As if in response, later on that same day, Pentagon Press Secretary John Kirby, in an interview with Greta Van Susteren, suggested that “if the Russians would reciprocate” the U.S. would consider “for instance, scaling back, maybe the size and scope of some of our exercises on the continent, but it would require reciprocity from the Russians…we’re not closing the door on talks.

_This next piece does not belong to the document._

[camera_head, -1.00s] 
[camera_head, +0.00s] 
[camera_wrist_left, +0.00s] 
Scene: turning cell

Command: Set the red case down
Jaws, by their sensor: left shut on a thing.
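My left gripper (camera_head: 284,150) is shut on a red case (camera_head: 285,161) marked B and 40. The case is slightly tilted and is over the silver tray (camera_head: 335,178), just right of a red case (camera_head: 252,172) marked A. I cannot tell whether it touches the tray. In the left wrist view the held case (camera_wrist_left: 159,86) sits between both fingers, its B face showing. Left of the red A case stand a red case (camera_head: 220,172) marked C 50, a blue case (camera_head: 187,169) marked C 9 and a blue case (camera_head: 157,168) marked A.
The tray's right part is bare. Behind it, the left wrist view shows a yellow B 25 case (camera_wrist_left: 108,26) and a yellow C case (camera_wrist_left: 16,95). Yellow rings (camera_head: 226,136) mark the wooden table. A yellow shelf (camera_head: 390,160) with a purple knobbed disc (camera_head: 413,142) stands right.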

The State Department has been clear, there’s still room for that, but we’ll have to see where it goes.”

One specific weapons issue that Putin has mentioned in the past clearly bothers him still.

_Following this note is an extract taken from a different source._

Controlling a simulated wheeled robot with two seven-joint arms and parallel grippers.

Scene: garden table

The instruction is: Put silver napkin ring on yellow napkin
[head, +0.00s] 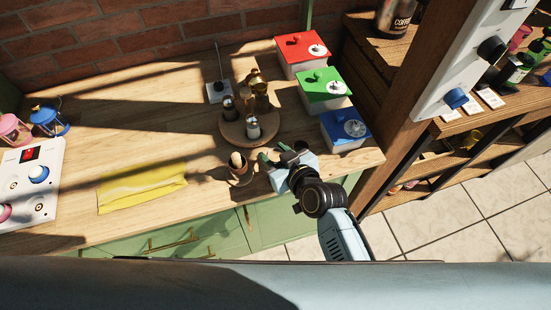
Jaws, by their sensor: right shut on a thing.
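The yellow napkin (142,187) lies flat near the front edge of the wooden table, left of the middle. My right gripper (264,163) is low over the table's front edge, right of the napkin and well apart from it. It is shut on something, but its fingers and the arm hide what it holds. A small brown cup-like piece with a pale rounded top (238,163) stands just left of the fingers; I cannot tell whether they touch it. I cannot make out the silver napkin ring. My left gripper is not in view.
A round wooden tray (233,134) with several bottles or shakers stands behind the gripper. Red (301,52), green (323,90) and blue (345,131) lidded boxes line the right side. A white panel with knobs (28,182) and lanterns are at the left. Table around the napkin is clear.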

During a December 21 meeting with his Defense Military Board, he called “alarming” what he described as “elements of the U.S. global defense system…deployed near Russia.” In particular, he mentioned the “Mk 41 {Mark 41] launchers, which are located in Romania and are to be deployed in Poland.” He said those Mk 41s, “are adopted for launching the Tomahawk strike missiles” and if they were deployed to Ukraine, “their flight time to Moscow will be only 7-10 minutes, or even five minutes for hypersonic systems.”

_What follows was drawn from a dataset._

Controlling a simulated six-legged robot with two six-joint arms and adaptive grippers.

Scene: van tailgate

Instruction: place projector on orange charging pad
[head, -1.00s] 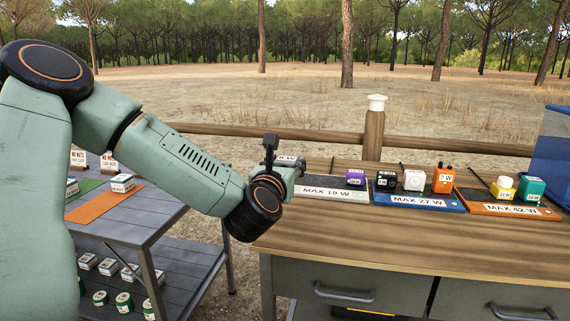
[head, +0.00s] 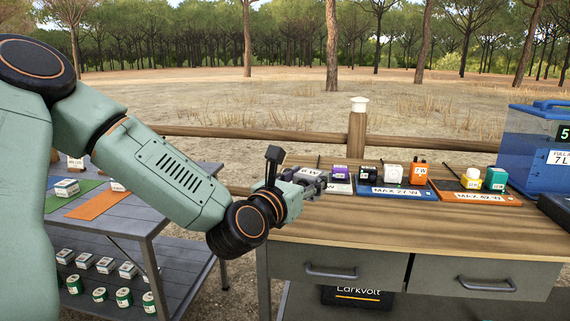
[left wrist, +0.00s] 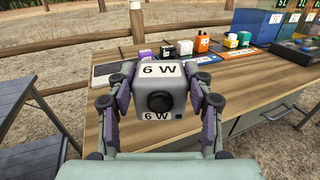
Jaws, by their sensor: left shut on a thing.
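My left gripper (left wrist: 159,105) is shut on a grey box-shaped projector (left wrist: 135,95) with a round dark lens and "6 W" labels. I hold it over the wooden bench, and in the head view the gripper (head: 306,182) hides most of it. The orange charging pad (head: 484,197), labelled "MAX 42 W", lies on the bench to the right. A yellow device (head: 471,178) and a green device (head: 495,178) stand on it. My right gripper is not in view.
The blue pad (head: 396,191), "MAX 27 W", holds black, white and orange devices. A grey pad (left wrist: 105,74) with a purple device (head: 340,173) is left of it. Blue-tinted containers (head: 530,145) stand at the right. The bench front (head: 390,228) is clear.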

What Putin was talking about was U.S. Aegis Ashore Missile Defense System Romania which is located at Deveselu, Romania. This is a land-based missile defense facility designed to detect, track, engage, and destroy ballistic missiles in flight outside the atmosphere. It consists of an AN/SPY-1 radar, the Mark 41 Vertical Launching System, and Standard Missile-3 interceptors. The collective elements are intended to serve as a midcourse defense against any future attack by Iranian medium and intermediate-range missiles.

The first site is operational in Romania and a second site, at Redzikowo, Poland, is expected to be completed by the end of this year.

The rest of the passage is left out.